### ENTRIES SUPPLIED
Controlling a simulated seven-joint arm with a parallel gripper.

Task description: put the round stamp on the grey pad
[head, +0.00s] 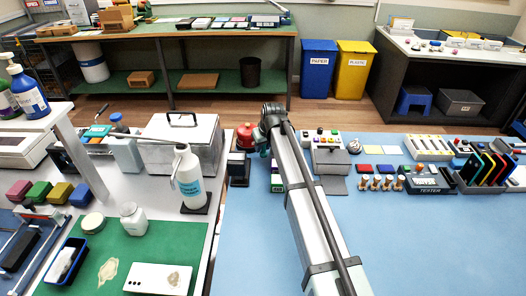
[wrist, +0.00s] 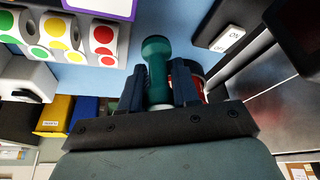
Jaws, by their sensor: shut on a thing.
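My gripper (wrist: 158,84) is shut on the teal-green round stamp in the wrist view. The stamp (wrist: 157,62) has a rounded knob and a narrower neck, and stands between the two dark fingers. In the head view my gripper (head: 264,146) is at the far end of my arm, by the left edge of the blue mat; a bit of teal shows there. A flat grey pad (head: 333,187) lies on the blue mat, to the right of my gripper and in front of a button box. My arm hides part of the mat beside it.
A red rounded object (head: 245,135) is close left of my gripper. The button box (head: 328,150) stands to the right. Several wooden-handled stamps (head: 380,183) and a tester (head: 428,187) lie farther right. Sticker rolls (wrist: 60,32) show in the wrist view. The front mat (head: 430,250) is clear.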

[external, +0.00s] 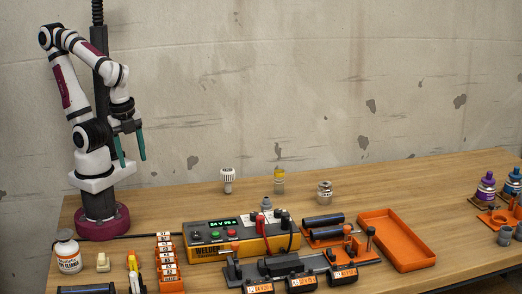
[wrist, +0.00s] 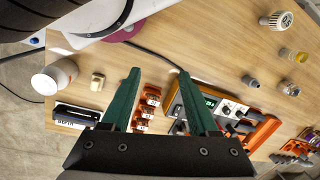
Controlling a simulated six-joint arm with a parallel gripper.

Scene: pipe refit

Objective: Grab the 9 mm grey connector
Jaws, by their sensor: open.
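My gripper (external: 132,160) is open and empty, raised above the left side of the table with its green fingers pointing down. In the wrist view its fingers (wrist: 158,74) stand apart with nothing between them. A small grey fitting (external: 266,203) stands on the table behind the welder; it also shows in the wrist view (wrist: 250,81), right of my fingers. More grey fittings (external: 505,236) lie at the far right edge of the external view. No 9 mm marking is readable, so I cannot tell which is the 9 mm connector.
A yellow-black welder (external: 230,236) stands mid-table. Left of it are an orange labelled rack (external: 167,262) and a white bottle (external: 67,252). Behind it stand a white ribbed piece (external: 227,181), a yellow-topped container (external: 279,181) and a labelled jar (external: 324,193). An orange tray (external: 424,263) lies right.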

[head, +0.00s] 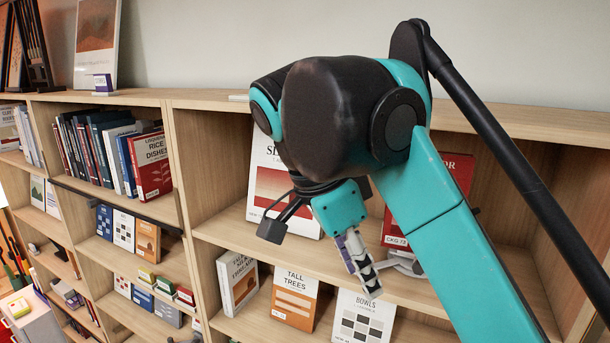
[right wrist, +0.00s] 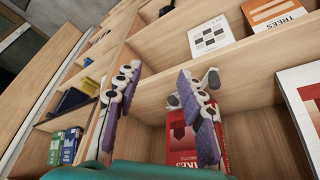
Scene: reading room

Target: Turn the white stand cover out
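A white book with a red picture (head: 283,190) stands cover-out on the upper shelf, partly hidden by my right arm; it may be the white cover of the task. A red book (head: 458,175) stands right of it, partly behind my arm, with a pale grey stand piece (head: 405,264) low in front. My right gripper (head: 362,268) is in front of this shelf, between the two books. In the right wrist view its fingers (right wrist: 160,105) are apart with nothing clearly between them. The red book (right wrist: 188,146) and the white book (right wrist: 304,98) show there too. My left gripper is not seen.
Below stand the Tall Trees book (head: 294,299), the white Bowls book (head: 362,318) and a white book (head: 238,281). A row of books (head: 112,155) fills the bay to the left. The shelf board (head: 240,235) is bare left of my gripper.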

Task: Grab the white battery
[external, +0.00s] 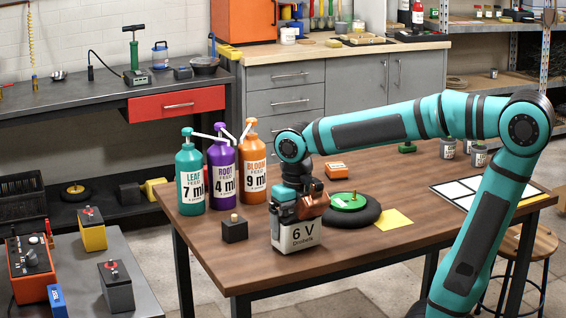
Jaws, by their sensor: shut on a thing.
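The white battery (297,235) is a small upright block marked "6 V" near the front of the brown wooden table (390,234). My gripper (298,209) points down from above and is shut on the top of the battery. The gripper covers the battery's top, so its terminals are hidden. I cannot tell whether the battery's base touches the table or hangs just over it.
A black cube with a brass knob (234,229) stands left of the battery. A green-topped black disc (350,208) sits close on its right, by a yellow sheet (394,219). Green, purple and orange pump bottles (254,172) stand behind. The table's front right is clear.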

### EXERCISE INSTRUCTIONS
Using the records above, retype everything exactly except the pictures.

### SOLUTION TO THE PROBLEM
Controlling a simulated seven-joint arm with a parallel gripper.

Task description: put the round stamp on the grey pad
[head, +0.00s] 
[wrist, +0.00s] 
Jaws, by their sensor: shut on a thing.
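My gripper (wrist: 158,84) is shut on the teal-green round stamp in the wrist view. The stamp (wrist: 157,62) has a rounded knob and a narrower neck, and stands between the two dark fingers. In the head view my gripper (head: 264,146) is at the far end of my arm, by the left edge of the blue mat; a bit of teal shows there. A flat grey pad (head: 333,187) lies on the blue mat, to the right of my gripper and in front of a button box. My arm hides part of the mat beside it.
A red rounded object (head: 245,135) is close left of my gripper. The button box (head: 328,150) stands to the right. Several wooden-handled stamps (head: 380,183) and a tester (head: 428,187) lie farther right. Sticker rolls (wrist: 60,32) show in the wrist view. The front mat (head: 430,250) is clear.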

[external, +0.00s] 
[wrist, +0.00s] 
Controlling a simulated six-joint arm with a parallel gripper.

Scene: pipe refit

Objective: Grab the 9 mm grey connector
Jaws, by their sensor: open.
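My gripper (external: 132,160) is open and empty, raised above the left side of the table with its green fingers pointing down. In the wrist view its fingers (wrist: 158,74) stand apart with nothing between them. A small grey fitting (external: 266,203) stands on the table behind the welder; it also shows in the wrist view (wrist: 250,81), right of my fingers. More grey fittings (external: 505,236) lie at the far right edge of the external view. No 9 mm marking is readable, so I cannot tell which is the 9 mm connector.
A yellow-black welder (external: 230,236) stands mid-table. Left of it are an orange labelled rack (external: 167,262) and a white bottle (external: 67,252). Behind it stand a white ribbed piece (external: 227,181), a yellow-topped container (external: 279,181) and a labelled jar (external: 324,193). An orange tray (external: 424,263) lies right.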

[head, +0.00s] 
[right wrist, +0.00s] 
Scene: reading room

Target: Turn the white stand cover out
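A white book with a red picture (head: 283,190) stands cover-out on the upper shelf, partly hidden by my right arm; it may be the white cover of the task. A red book (head: 458,175) stands right of it, partly behind my arm, with a pale grey stand piece (head: 405,264) low in front. My right gripper (head: 362,268) is in front of this shelf, between the two books. In the right wrist view its fingers (right wrist: 160,105) are apart with nothing clearly between them. The red book (right wrist: 188,146) and the white book (right wrist: 304,98) show there too. My left gripper is not seen.
Below stand the Tall Trees book (head: 294,299), the white Bowls book (head: 362,318) and a white book (head: 238,281). A row of books (head: 112,155) fills the bay to the left. The shelf board (head: 240,235) is bare left of my gripper.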

Task: Grab the white battery
[external, +0.00s] 
Jaws, by their sensor: shut on a thing.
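The white battery (297,235) is a small upright block marked "6 V" near the front of the brown wooden table (390,234). My gripper (298,209) points down from above and is shut on the top of the battery. The gripper covers the battery's top, so its terminals are hidden. I cannot tell whether the battery's base touches the table or hangs just over it.
A black cube with a brass knob (234,229) stands left of the battery. A green-topped black disc (350,208) sits close on its right, by a yellow sheet (394,219). Green, purple and orange pump bottles (254,172) stand behind. The table's front right is clear.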

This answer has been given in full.